Tally every line of the material that includes "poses", then give the tally and nothing else.

INFORMATION SHOWN:
******

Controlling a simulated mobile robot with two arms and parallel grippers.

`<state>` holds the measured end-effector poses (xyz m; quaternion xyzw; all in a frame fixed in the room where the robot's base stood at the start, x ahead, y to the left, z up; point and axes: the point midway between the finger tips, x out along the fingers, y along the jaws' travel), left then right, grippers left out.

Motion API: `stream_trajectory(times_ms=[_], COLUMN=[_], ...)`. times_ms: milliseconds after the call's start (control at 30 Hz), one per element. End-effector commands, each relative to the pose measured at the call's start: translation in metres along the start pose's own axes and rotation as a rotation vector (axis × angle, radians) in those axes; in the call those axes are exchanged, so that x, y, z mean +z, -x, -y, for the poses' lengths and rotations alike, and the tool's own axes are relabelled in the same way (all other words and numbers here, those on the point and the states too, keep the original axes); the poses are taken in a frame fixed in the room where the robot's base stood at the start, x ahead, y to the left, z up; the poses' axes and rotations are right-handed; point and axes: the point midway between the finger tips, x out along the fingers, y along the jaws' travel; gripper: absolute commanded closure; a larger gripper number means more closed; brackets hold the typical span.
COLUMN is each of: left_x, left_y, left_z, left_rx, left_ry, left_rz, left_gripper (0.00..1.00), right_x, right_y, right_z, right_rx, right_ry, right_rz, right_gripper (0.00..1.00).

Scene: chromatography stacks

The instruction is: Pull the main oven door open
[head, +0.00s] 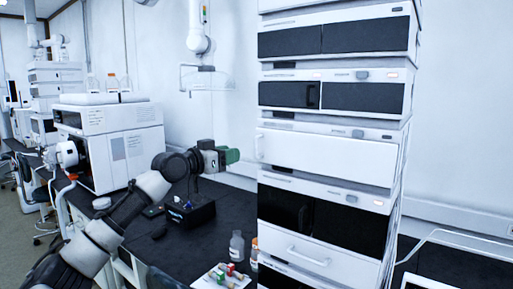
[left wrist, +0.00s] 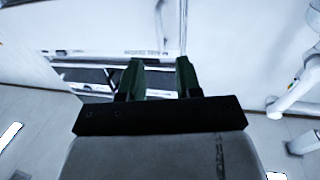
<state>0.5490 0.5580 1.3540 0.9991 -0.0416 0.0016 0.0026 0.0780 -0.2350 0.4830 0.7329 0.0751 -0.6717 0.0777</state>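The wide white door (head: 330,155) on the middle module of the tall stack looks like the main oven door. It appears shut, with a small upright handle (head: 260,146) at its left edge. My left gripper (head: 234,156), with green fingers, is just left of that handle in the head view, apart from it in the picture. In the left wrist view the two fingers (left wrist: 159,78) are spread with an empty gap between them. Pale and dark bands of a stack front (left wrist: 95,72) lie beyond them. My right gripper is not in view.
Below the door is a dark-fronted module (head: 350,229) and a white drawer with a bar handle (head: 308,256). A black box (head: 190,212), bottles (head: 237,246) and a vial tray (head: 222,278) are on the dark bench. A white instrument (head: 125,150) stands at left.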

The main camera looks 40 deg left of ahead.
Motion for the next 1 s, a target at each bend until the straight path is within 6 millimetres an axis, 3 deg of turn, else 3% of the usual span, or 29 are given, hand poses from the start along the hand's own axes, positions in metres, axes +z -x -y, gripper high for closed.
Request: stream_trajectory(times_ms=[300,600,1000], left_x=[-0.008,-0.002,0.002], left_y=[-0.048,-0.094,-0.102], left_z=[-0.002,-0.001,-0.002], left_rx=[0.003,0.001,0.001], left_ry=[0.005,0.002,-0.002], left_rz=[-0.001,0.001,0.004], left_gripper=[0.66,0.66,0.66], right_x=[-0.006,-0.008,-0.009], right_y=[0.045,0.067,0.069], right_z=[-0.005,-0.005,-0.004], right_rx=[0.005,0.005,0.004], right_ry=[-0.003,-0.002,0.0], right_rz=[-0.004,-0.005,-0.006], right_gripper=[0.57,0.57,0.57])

******

COMPLETE ANSWER: 3